# Start of The data

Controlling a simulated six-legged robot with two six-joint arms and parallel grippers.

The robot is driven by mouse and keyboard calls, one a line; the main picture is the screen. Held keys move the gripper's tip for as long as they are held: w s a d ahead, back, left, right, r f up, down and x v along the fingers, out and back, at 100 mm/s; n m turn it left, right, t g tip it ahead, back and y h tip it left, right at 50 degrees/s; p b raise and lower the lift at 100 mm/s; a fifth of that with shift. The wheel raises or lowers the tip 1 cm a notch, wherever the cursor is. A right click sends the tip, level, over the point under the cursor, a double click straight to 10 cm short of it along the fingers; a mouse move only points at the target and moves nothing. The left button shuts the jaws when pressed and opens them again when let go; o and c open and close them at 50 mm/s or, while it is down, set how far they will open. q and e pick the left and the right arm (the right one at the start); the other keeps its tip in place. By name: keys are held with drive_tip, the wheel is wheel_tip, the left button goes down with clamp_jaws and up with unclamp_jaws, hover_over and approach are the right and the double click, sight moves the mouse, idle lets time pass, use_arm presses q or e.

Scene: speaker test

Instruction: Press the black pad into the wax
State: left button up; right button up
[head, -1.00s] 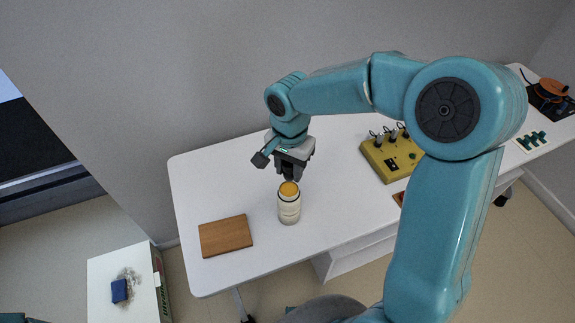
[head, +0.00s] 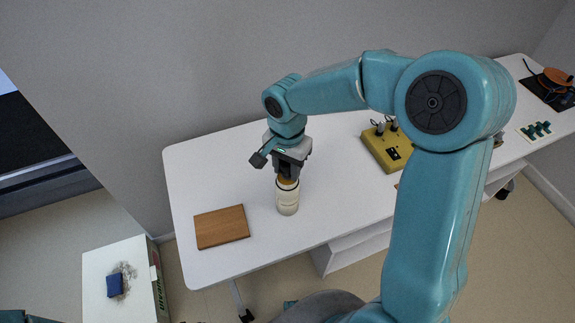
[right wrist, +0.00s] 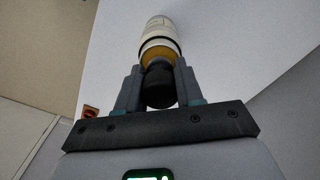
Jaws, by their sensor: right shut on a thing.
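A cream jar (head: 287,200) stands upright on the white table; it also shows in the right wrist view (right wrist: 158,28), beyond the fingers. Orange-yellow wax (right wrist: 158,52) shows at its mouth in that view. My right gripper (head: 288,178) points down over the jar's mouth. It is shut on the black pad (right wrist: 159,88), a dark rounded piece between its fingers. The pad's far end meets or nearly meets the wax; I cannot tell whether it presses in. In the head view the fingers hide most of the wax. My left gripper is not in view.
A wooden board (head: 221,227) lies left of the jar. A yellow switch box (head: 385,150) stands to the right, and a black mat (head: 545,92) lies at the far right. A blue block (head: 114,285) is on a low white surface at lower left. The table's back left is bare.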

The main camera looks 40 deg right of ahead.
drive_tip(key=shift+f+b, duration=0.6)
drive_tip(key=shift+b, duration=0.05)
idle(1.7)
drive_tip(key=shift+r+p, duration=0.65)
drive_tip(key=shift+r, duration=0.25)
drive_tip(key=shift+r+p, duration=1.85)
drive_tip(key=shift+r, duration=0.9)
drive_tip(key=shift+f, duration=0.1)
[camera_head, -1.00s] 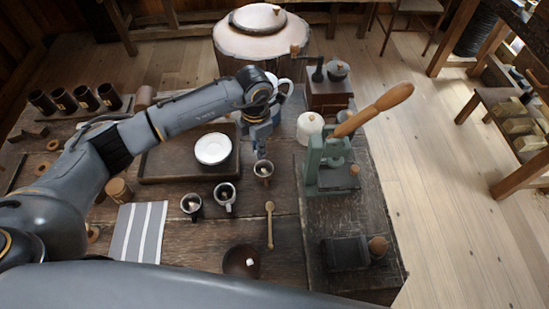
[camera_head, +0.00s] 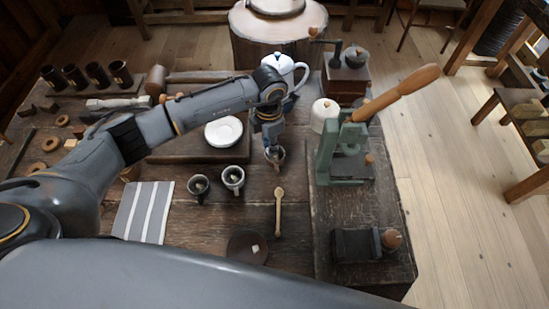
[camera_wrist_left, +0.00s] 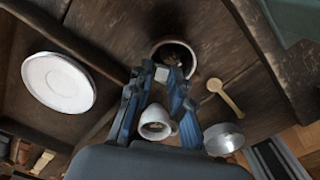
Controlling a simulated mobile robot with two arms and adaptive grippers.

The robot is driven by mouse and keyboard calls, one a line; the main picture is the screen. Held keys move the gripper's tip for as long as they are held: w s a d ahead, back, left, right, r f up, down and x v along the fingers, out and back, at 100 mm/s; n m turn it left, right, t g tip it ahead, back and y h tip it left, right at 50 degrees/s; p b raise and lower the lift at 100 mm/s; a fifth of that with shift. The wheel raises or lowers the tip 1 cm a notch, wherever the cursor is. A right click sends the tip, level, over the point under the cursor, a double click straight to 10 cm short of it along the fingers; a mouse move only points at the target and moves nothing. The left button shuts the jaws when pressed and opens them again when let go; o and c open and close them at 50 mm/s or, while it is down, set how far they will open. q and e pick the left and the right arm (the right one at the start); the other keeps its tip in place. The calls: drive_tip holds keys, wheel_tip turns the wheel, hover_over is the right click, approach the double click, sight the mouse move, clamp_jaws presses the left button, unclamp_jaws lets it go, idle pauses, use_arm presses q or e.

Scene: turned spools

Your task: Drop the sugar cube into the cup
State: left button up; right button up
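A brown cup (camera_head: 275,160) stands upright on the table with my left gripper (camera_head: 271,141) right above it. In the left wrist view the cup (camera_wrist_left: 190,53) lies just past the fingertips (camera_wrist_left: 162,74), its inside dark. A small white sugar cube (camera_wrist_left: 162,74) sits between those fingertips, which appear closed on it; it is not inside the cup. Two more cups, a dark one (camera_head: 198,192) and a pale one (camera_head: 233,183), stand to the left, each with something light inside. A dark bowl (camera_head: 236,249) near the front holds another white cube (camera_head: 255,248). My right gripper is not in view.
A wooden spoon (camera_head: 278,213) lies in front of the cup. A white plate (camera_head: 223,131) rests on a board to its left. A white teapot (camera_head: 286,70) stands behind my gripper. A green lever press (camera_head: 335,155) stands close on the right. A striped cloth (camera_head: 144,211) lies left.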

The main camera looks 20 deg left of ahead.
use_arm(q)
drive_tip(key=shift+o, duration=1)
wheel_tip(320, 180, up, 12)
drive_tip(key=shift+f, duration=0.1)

# End of The data

◆ **Given request**:
Starting at the line with "[head, +0.00s]" and ending at the line with "Controlling a simulated mobile", copy each line exactly, both ends included. Do not copy the pictures.

◆ **Result below**:
[head, +0.00s] 
[right wrist, +0.00s] 
Jaws, by their sensor: right shut on a thing.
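A cream jar (head: 287,200) stands upright on the white table; it also shows in the right wrist view (right wrist: 158,28), beyond the fingers. Orange-yellow wax (right wrist: 158,52) shows at its mouth in that view. My right gripper (head: 288,178) points down over the jar's mouth. It is shut on the black pad (right wrist: 159,88), a dark rounded piece between its fingers. The pad's far end meets or nearly meets the wax; I cannot tell whether it presses in. In the head view the fingers hide most of the wax. My left gripper is not in view.
A wooden board (head: 221,227) lies left of the jar. A yellow switch box (head: 385,150) stands to the right, and a black mat (head: 545,92) lies at the far right. A blue block (head: 114,285) is on a low white surface at lower left. The table's back left is bare.

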The main camera looks 40 deg right of ahead.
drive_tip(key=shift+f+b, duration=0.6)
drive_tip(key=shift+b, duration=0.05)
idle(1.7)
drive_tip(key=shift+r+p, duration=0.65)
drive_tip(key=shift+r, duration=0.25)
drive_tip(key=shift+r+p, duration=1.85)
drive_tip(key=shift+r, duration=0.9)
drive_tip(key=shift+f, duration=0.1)
[camera_head, -1.00s] 
[camera_head, +0.00s] 
[camera_wrist_left, +0.00s] 
Controlling a simulated mobile robot with two arms and adaptive grippers.

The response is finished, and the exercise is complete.